美しき挑発 レンピッカ展観てきました。
正直レンピッカという女流画家は名前すら知らなかったといっていい。が、美術館でもらったビラ、そこに載っていた作品、特に「緑の服の女」などは面白そうに思えた。その後TVや某雑誌などを見るにつけ、見ておきたいと思うようになり、会期終了間近になっていったというわけだ。

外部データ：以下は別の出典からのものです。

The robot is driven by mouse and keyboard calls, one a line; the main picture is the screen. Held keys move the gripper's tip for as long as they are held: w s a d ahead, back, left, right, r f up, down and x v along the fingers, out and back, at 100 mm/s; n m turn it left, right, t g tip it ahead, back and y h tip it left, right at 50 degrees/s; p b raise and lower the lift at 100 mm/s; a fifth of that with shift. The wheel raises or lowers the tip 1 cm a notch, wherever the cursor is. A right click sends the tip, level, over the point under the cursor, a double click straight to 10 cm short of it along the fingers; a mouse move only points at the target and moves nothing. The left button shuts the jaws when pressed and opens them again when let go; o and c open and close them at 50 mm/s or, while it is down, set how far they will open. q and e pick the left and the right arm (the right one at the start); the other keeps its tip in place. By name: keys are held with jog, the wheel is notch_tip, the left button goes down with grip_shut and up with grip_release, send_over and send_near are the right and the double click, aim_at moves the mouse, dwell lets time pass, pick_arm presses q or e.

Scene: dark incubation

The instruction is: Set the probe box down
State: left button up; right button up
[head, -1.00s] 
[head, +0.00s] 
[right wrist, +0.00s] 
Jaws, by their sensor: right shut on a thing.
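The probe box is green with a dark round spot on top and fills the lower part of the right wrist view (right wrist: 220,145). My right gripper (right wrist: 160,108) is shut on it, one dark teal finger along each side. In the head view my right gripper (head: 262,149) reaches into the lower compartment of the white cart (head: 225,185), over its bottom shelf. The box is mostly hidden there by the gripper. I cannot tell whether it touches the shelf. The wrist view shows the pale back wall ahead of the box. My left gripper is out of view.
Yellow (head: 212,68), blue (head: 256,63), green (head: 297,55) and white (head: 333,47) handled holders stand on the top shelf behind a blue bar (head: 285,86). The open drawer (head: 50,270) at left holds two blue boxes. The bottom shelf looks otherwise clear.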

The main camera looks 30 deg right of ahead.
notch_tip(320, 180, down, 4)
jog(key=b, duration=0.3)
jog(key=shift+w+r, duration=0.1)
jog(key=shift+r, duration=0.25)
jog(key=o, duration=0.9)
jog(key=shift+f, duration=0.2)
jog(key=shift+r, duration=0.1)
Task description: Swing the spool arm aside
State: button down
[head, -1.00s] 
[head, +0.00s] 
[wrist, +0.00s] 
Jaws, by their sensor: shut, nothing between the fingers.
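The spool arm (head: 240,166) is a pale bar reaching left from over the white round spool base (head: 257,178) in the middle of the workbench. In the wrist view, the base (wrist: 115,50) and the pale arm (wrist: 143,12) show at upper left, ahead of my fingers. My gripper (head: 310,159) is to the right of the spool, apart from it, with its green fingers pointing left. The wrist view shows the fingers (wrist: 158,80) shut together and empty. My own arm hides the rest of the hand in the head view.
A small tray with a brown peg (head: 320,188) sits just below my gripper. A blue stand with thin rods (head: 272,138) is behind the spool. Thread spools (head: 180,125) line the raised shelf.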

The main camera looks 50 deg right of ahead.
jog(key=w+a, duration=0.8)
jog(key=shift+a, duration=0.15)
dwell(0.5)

イラストっぽい描き方に大胆な構図と印象的な鮮やかな色。とにかくインパクトがあって面白い絵が多かった。特に服の色、視線、デザイン化された構図・質感が印象に残る。大半が人物画で、特に女性を描いた絵が官能的で、ファッショナブルですばらしい。アール・デコ風にいうとSophisticated Ladyというものだろう。
服の色でいえば、「緑の服の女」にもある緑、それから白、コバルトブルーのような青、がどれも鮮やかで印象的に残る。官能的なボディラインが強調される衣装、デザイン化された衣装の独特の質感、滑らかさと硬さの両方をもつ質感とあいまって、いい感じだった。腕などの少し幾何的な描き方は、少しレジェの感じを思い出させる。
視線も気になった。多くの絵は。上目遣いというか、ある絵は意志強く何かを見つめるようなにらむような、ある絵はうつろな、ある絵は誘うような視線が印象に残る。写真を見るとモデルのような本人の自画像というとおり、新しい時代の女性像をイメージしていたのだろう。雑誌を飾るような絵だけに、惹きつけられるようなインパクトがある。
印象に残った作品をいくつか挙げると、「シュジー・ソリドールの肖像」、「摩天楼を背にした裸婦」、「イーラ・ペローの肖像」などやはりアール・デコ時代のものがよかった。後年では、「修道院長」の表情は訴えてくるものが。後年、作風やテーマにかなり悩んだようだが、一人の画家の変遷という意味では面白いが、絵としてはやはりアール・デコ時代のものに及ばないように感じた。
アール・デコという時代にマッチした女性だったのだろう。見に行ってよかったと思う展覧会だった。